Problems with family overnight stays


LaoDing

Recommended Posts

My daughter is a university student, majoring in Chinese culture. I'm a public uni teacher, living in a one-bedroom apartment owned by my school. I have a Z working visa, my daughter has an X student visa. My daughter wants to live here half the time and in her dorm half the time, but my FAO is freaked out about it. Is it because of police registration rules regarding overnight stays?

Link to comment
Share on other sites

Ask him, but that'll be part of it. It's a situation which doesn't fit into how things work currently (so where's her permanent address?) and the FAO could bear the brunt if the PSB decide they don't like it (say it turns out your daughter hasn't been going to classes as she's been working illegally). I'd sit down and explain why you want to do this, show your daughter's paperwork, and ask if it's possible and if not, how can you make it possible.

 

Also, and forgive me - does the FAO know you actually have a daughter? If you're a man in your 40s and you've casually mentioned to the FAO your 18 year old daughter will be staying over a lot in your one-bedroom apartment, some incorrect assumptions may have been made.

  • Like 2
Link to comment
Share on other sites

1 hour ago, roddy said:

 If you're a man in your 40s and you've casually mentioned to the FAO your 18 year old daughter will be staying over a lot in your one-bedroom apartment, some incorrect assumptions may have been made

This is what came to mind immediately i read your post.. Would things be different if you had a 2 bedroom apartment?

Link to comment
Share on other sites

13 hours ago, roddy said:

Also, and forgive me - does the FAO know you actually have a daughter? If you're a man in your 40s and you've casually mentioned to the FAO your 18 year old daughter will be staying over a lot in your one-bedroom apartment, some incorrect assumptions may have been made.

 

Double confirming this one. When my parents went to China (they went to study Chinese after they retired), they wanted to share a one bedroom in the dorms, and they had to turn in a copy of their marriage certificate to prove that they were actually married.

 

My mom: "What they heck kind of hanky-panky do they think two 60 year old married people are going to do?!?!?!" :P

Link to comment
Share on other sites

 

14 hours ago, roddy said:

Ask him, but that'll be part of it. It's a situation which doesn't fit into how things work currently (so where's her permanent address?) and the FAO could bear the brunt if the PSB decide they don't like it (say it turns out your daughter hasn't been going to classes as she's been working illegally). I'd sit down and explain why you want to do this, show your daughter's paperwork, and ask if it's possible and if not, how can you make it possible.

 

She lives in the dorm. That's her address. It's official and not in doubt. She's an American citizen. And she's 高级 and no. 2 in her class with a perfect attendance record and a 94% score on her finals and has not worked a single hour on any outside jobs because she wants to devote her time to study. She has an X1 visa. My daughter looks like me, my FAO has met her and she's been a guest at a couple of my classes. There is nothing weird about living with a parent especially in China, and my Chinese colleagues all react with shock as well when they hear the school has not allowed her to live with me. That goes against Chinese family values. Living in China can be extremely frustrating at times. 
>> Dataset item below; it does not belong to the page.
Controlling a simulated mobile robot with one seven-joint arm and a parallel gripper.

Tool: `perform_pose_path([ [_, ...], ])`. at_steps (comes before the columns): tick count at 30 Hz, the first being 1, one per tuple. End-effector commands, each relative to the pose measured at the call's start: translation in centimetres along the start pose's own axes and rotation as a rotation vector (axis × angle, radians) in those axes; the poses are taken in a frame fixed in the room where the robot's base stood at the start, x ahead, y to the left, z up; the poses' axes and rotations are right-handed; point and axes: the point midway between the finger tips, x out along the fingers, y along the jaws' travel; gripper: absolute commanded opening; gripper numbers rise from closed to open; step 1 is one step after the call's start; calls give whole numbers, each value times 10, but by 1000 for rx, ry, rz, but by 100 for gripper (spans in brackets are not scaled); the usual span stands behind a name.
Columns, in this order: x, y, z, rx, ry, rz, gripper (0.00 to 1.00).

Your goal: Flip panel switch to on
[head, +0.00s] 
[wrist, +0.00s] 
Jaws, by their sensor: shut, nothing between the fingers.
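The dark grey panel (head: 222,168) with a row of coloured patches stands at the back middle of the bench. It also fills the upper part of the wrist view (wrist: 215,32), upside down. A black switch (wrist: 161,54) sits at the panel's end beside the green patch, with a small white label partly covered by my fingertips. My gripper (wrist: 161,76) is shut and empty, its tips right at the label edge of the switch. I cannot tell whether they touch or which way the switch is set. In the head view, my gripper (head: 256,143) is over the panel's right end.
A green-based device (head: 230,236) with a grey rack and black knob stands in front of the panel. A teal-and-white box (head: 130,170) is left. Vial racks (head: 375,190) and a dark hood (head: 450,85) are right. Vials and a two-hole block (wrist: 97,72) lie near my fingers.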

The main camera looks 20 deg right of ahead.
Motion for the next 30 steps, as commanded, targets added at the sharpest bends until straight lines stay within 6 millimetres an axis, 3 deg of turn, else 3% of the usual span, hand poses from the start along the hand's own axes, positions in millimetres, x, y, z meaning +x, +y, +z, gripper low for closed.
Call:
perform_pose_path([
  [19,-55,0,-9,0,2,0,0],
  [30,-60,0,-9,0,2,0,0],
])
I'll try again when school begins. 

 

Link to comment
Share on other sites

I'd be tempted to say nothing more, go ahead and do it and let them worry. Suspect their approach is one of minimising any potential hassle, and getting rid of you and getting someone else in over this would count as bother they don't want too. Obviously you're in a better position than me to judge whether you'll get away with that with the people you're dealing with.

Link to comment
Share on other sites

3 hours ago, Jim said:

I'd be tempted to say nothing more, go ahead and do it and let them worry. Suspect their approach is one of minimising any potential hassle, and getting rid of you and getting someone else in over this would count as bother they don't want too. Obviously you're in a better position than me to judge whether you'll get away with that with the people you're dealing with.

 

I agree, your daughter is visiting your and staying overnight. I never heard of  any police registration rule that disallows that. A large number of foreigners are staying at their partners place every week . Your daughters residence is still at her uni. 

 

 

4 hours ago, LaoDing said:

There is nothing weird about living with a parent especially in China, and my Chinese colleagues all react with shock as well when they hear the school has not allowed her to live with me. That goes against Chinese family values. Living in China can be extremely frustrating at times. 

 

Indeed, it's almost a given! I think  you might have been unfortunate in dealing with the wrong person at your school. 

Link to comment
Share on other sites

Assuming they know everything you've told us - yeah, I'd go ahead and start doing it and see what happens. But bear in mind that you're stepping outside of how China likes to arrange its foreigners (a place for everyone, and everyone in their place) and could potentially cause problems for the people in charge. EG, your daughter registers for too many stays at yours, and the PSB give your FAO a talking-to about letting people who should be staying over there move in semi-permanently over here. It might not be likely, but it could be the FAO's concern. A lot of 'no' responses are about minimising potential future hassle.

 

It doesn't even have to be any concerns about you. Some other foreign teachers or students somewhere get caught doing something they should be, the PSB gets a rocket from their superiors, and they all get sent out to check everyone's where they're meant to be. Or maybe there have been internal disputes at the school about who pays for foreign teacher housing and it's not a good time to have random visitors on extended stays. 

 

Are we at the same university, in the same city? 

 

Edit: We're not talking about 'overnight stays' - from the OP: 

"My daughter wants to live here half the time and in her dorm half the time"

 

That goes beyond the usual family visit.

  • Helpful 1
Link to comment
Share on other sites

There's a good rule to follow: if someone who can make life easy or difficult for you is waving a yellow flag, however needlessly, you don't drive through it without accepting some consequences. That is, there has to be a pretty important issue on your plate, one worth risking those consequences.

 

Is this all that significant an issue for the OP?

 

Remember, too, that Chinese hotels and dorms often have a "no unregistered visitors after 10pm" rule.

 

Link to comment
Share on other sites

Would the school offer you a housing allowance instead of providing housing? You could rent your own place and then it would not involve the school at all.

 

Bear in mind, though, that your daughter in theory would have to register with the local PSB every time she stays at your place.

Link to comment
Share on other sites

Thanks everyone for all the help. Obviously registering with the police every day my daughter stays here would not be feasible. I'll think we'll just continue what we are doing now and see how it goes. One way or another it will work out. I'm determined to be with my daughter through her graduation and probably beyond. We're a family. 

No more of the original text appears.